■ **TASK OBJECTIVE**: Which lines below hold the word "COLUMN"? Report each one.

## begin SUPPLIED DATA

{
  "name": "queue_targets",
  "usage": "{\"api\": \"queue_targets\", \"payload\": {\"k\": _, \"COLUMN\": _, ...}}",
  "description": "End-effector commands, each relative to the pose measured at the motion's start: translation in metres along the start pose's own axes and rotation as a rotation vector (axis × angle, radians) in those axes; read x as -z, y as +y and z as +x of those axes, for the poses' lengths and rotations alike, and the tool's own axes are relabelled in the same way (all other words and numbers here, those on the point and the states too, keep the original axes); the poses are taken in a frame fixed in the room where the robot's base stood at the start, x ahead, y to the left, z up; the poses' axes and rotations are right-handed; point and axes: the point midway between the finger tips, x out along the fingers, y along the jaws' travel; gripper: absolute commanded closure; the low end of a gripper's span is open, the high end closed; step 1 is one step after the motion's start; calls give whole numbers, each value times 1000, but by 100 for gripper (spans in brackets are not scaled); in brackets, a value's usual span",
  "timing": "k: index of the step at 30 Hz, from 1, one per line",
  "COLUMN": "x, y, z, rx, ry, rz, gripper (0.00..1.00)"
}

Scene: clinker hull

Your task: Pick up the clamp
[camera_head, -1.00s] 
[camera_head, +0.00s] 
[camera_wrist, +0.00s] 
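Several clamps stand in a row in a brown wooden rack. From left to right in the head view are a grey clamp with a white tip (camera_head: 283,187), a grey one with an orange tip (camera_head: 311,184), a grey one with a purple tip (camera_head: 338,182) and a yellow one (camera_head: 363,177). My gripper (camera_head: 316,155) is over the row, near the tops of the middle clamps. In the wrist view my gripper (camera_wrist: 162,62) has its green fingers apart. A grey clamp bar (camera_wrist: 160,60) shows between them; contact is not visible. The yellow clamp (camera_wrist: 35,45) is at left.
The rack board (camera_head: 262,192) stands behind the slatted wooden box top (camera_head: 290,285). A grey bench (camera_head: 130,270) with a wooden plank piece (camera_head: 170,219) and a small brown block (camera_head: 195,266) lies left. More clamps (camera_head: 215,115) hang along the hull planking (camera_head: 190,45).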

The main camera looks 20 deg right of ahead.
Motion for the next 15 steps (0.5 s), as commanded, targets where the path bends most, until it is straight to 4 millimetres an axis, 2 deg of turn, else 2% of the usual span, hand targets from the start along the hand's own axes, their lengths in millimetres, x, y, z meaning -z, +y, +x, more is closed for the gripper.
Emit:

## end SUPPLIED DATA

■ **EXERCISE RESULT**:
  "usage": "{\"api\": \"queue_targets\", \"payload\": {\"k\": _, \"COLUMN\": _, ...}}",
  "COLUMN": "x, y, z, rx, ry, rz, gripper (0.00..1.00)"

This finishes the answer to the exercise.